Some of Murphy's favorite performances these days are the all-acoustic shows he does with Pirner. But this duo doesn't treat the acoustic format with the reverence of some folkies. This is obvious from a few of the names the pair plays under: Sunshine on My Shoulder, Jukebox From Hell, and--for its special Crosby, Stills, Nash and Young tribute--Baldy, Pills, Hash and Bong.
Murphy and Pirner always bring their guitars along when A&M requires the band to go on "brown-nose seminars," visiting radio stations and retail outlets around the country. "The more we play, the less we have to schmooze," Murphy explains. These shoulder-rubathons aren't the only major-label responsibilities the band would sooner shirk. Alpert--maybe to seek revenge for the Clam Dip cover--also occasionally requires Soul Asylum to play on the same bill as people it wouldn't want to share a prolonged elevator ride with.

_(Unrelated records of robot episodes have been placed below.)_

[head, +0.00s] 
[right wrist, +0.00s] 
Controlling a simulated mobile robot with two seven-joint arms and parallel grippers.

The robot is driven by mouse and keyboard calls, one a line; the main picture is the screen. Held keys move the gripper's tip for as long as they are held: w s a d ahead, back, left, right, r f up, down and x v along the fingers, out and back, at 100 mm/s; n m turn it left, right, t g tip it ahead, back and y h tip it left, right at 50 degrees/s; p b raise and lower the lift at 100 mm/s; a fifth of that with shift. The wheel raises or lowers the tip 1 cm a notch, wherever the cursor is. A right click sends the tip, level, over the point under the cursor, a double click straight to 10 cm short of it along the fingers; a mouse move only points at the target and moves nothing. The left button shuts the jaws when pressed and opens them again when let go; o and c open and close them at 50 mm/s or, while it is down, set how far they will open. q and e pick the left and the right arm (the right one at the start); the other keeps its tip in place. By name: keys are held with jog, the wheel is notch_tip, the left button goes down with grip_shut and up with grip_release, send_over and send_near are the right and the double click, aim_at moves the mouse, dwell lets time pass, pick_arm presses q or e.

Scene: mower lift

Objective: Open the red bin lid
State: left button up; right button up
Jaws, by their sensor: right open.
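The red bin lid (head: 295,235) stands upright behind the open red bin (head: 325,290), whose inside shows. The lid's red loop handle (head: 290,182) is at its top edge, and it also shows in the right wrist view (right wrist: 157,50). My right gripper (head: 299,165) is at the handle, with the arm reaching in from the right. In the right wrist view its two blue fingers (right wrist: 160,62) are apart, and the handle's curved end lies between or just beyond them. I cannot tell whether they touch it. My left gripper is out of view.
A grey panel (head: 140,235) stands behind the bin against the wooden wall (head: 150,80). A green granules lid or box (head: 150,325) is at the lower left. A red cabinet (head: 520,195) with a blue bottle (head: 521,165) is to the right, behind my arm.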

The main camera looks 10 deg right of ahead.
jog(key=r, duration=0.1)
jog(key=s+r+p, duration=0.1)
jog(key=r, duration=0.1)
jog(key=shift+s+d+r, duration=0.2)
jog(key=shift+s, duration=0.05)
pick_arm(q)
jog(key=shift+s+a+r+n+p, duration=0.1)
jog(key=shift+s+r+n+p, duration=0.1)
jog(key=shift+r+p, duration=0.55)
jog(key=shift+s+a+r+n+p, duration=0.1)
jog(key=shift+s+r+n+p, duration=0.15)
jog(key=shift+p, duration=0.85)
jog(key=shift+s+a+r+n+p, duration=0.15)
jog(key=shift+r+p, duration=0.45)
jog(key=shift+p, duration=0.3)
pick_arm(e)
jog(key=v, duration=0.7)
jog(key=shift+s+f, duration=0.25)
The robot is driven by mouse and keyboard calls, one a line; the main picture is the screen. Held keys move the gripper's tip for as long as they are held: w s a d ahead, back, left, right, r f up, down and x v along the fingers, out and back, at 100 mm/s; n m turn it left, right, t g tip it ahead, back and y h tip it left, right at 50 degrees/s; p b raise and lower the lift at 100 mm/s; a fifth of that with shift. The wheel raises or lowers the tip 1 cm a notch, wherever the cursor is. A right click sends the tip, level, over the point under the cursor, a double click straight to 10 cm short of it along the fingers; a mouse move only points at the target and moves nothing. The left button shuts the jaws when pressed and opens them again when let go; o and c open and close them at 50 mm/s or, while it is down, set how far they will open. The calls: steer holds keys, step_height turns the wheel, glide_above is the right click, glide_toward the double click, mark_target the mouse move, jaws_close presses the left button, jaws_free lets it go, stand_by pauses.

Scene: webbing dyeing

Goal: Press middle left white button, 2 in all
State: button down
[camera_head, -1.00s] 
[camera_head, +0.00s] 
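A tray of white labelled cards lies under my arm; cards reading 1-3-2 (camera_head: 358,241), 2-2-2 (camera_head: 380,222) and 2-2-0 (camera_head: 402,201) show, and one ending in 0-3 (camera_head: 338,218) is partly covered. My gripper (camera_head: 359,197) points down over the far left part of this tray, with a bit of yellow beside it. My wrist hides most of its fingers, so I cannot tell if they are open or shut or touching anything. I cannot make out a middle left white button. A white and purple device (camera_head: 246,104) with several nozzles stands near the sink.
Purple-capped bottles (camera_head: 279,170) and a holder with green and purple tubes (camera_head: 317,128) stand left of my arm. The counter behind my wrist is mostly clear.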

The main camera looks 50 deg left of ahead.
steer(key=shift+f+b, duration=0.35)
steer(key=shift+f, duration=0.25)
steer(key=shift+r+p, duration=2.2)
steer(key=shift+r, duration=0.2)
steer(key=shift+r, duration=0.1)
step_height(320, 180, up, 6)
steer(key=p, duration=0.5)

"We're going on a hockey-rink tour opening for Kingdom Whitesnake or somebody like that," groans Murphy. "I'm sure it will be embarrassing. We want to get people to come see us that would never come see us otherwise so they can throw stuff at us. They say a little humiliation goes a long way, and we're going to find that out the hard way, I can guarantee you."
Soul Asylum will perform at After the Gold Rush on Tuesday, November 13. Showtime is 7:30 p.m.
The group opts to spoof the Whipped Cream photo. Bassist Karl Mueller squats buck naked in a vat of foul-looking fish dip.